→ **SHORT TASK**: From the very first line of the data to the line containing "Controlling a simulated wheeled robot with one", retype everything exactly, leaving the pictures behind.
Start MATERIAL FOR THIS EXERCISE
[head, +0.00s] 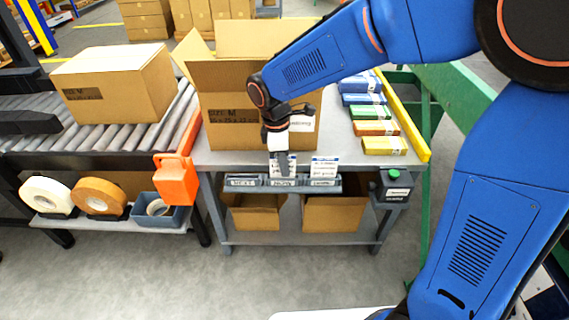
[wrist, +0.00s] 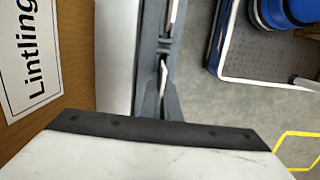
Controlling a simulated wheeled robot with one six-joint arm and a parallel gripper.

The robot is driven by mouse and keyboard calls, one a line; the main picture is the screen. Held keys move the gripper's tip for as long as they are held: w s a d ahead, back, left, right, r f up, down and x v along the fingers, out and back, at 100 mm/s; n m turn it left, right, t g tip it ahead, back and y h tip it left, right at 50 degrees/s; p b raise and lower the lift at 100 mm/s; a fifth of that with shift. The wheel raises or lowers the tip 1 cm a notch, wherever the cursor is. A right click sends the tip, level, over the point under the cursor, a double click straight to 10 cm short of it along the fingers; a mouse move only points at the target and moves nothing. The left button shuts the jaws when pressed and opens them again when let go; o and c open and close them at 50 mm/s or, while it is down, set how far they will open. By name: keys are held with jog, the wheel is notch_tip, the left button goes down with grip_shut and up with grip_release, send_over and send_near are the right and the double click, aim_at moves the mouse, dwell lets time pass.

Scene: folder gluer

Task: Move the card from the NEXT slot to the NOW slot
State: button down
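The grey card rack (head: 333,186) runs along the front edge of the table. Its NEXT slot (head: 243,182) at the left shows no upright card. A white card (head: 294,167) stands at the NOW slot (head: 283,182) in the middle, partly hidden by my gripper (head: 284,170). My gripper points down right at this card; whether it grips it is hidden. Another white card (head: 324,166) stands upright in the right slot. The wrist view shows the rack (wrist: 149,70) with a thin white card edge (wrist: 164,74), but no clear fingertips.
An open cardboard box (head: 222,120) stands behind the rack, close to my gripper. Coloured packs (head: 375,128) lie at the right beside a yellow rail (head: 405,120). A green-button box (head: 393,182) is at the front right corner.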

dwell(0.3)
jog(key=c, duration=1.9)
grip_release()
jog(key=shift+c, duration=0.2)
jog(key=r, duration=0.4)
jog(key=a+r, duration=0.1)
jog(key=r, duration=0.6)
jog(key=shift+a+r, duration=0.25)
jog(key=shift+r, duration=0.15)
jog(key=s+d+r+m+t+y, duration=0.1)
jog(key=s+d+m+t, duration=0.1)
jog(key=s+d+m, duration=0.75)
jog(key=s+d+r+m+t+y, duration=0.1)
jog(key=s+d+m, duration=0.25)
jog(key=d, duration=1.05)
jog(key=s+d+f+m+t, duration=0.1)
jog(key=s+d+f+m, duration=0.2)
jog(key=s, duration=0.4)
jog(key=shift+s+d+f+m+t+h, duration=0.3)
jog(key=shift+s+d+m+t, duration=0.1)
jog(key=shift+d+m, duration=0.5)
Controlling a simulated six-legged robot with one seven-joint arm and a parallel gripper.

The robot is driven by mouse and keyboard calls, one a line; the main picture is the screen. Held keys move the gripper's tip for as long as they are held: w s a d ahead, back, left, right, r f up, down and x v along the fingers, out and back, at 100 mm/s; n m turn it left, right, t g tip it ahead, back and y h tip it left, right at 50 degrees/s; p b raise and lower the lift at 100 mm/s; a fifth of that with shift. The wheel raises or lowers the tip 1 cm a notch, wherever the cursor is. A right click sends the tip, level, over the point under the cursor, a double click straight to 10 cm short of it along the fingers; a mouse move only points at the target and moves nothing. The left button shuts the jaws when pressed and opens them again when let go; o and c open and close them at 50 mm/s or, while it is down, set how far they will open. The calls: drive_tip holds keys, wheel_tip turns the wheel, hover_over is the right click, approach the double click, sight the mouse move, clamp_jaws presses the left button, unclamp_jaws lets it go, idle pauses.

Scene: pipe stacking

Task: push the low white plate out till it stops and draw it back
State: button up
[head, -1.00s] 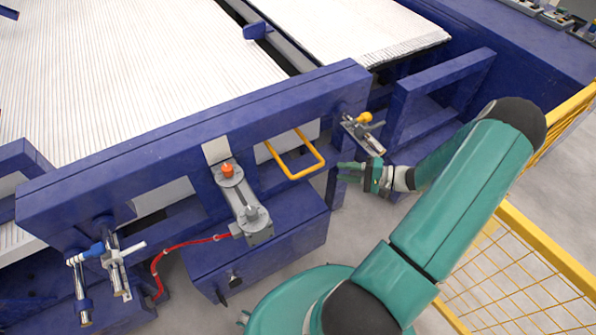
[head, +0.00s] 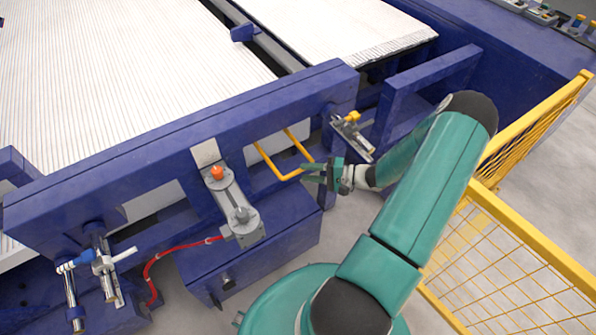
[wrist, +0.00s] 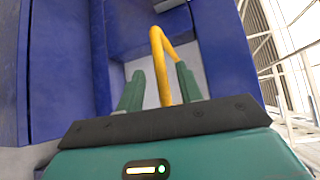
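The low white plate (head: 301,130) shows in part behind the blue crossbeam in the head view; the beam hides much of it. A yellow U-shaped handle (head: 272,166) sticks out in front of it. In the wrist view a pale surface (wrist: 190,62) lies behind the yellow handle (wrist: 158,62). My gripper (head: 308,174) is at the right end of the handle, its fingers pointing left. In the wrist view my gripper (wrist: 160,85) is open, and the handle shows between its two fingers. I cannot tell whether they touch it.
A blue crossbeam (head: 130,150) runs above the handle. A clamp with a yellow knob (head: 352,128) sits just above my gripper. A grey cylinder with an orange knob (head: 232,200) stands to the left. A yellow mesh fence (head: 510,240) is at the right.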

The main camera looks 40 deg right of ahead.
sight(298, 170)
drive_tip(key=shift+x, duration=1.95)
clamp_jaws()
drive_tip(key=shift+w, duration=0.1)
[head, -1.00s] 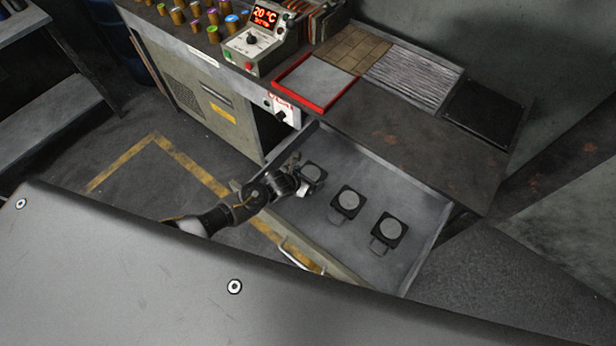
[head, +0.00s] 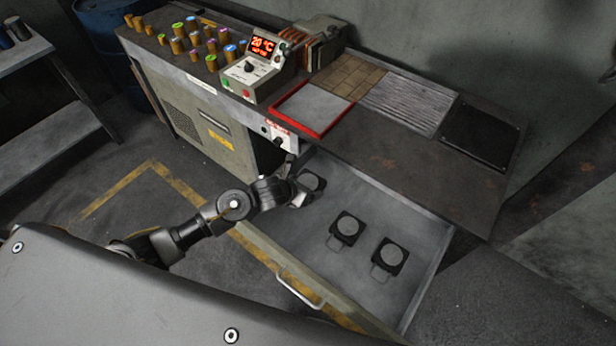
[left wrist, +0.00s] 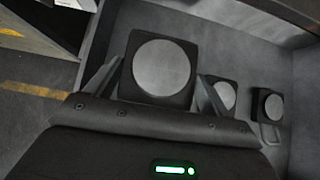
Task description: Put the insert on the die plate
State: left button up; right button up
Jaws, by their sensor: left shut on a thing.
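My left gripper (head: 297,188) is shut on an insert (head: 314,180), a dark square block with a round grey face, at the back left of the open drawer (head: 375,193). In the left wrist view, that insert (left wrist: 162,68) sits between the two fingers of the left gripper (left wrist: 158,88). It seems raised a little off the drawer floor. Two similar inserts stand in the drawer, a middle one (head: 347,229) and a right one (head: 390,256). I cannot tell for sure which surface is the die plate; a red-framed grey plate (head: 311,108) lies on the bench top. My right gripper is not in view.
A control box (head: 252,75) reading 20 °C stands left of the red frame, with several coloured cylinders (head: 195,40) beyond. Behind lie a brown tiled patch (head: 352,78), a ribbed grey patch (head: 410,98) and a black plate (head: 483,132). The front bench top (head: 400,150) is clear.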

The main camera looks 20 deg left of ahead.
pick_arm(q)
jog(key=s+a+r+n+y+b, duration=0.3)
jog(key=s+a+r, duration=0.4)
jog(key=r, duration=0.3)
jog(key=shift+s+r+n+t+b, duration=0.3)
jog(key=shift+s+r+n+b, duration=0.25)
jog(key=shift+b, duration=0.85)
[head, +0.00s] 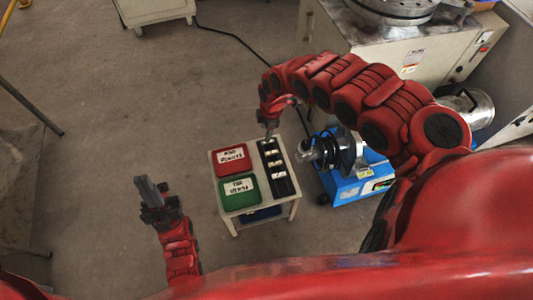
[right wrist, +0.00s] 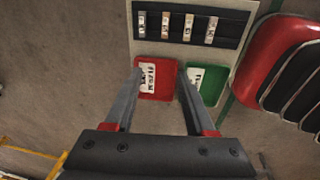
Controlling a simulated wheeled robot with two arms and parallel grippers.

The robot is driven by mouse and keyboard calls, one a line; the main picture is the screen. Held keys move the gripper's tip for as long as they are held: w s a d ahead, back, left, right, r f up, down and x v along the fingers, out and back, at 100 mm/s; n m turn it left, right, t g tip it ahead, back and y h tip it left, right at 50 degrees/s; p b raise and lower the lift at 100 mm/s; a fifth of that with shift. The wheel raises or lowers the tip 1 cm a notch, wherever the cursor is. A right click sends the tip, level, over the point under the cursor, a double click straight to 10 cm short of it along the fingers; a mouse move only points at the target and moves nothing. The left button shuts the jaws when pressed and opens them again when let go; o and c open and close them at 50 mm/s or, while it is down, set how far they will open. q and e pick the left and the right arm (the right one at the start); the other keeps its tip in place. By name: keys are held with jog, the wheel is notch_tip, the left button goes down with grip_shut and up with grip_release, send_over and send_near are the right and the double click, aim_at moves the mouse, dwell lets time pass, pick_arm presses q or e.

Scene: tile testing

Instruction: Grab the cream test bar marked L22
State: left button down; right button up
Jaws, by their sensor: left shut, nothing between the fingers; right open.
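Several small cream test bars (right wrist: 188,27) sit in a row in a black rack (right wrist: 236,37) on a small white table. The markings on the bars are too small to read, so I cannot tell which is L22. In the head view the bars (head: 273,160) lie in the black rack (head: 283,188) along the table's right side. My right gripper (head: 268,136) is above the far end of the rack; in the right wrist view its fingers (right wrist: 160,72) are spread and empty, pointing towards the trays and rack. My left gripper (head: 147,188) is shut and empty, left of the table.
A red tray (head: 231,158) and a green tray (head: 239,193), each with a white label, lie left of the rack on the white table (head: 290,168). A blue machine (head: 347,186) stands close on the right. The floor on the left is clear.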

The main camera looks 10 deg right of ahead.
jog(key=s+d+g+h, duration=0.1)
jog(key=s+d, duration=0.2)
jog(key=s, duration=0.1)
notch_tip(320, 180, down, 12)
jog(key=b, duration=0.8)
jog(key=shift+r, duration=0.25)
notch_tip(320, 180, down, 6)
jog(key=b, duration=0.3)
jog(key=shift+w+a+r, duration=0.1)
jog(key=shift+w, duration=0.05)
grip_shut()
End MATERIAL FOR THIS EXERCISE
→ **CORRECT RESPONSE**:
[head, +0.00s] 
[wrist, +0.00s] 
Controlling a simulated wheeled robot with one six-joint arm and a parallel gripper.

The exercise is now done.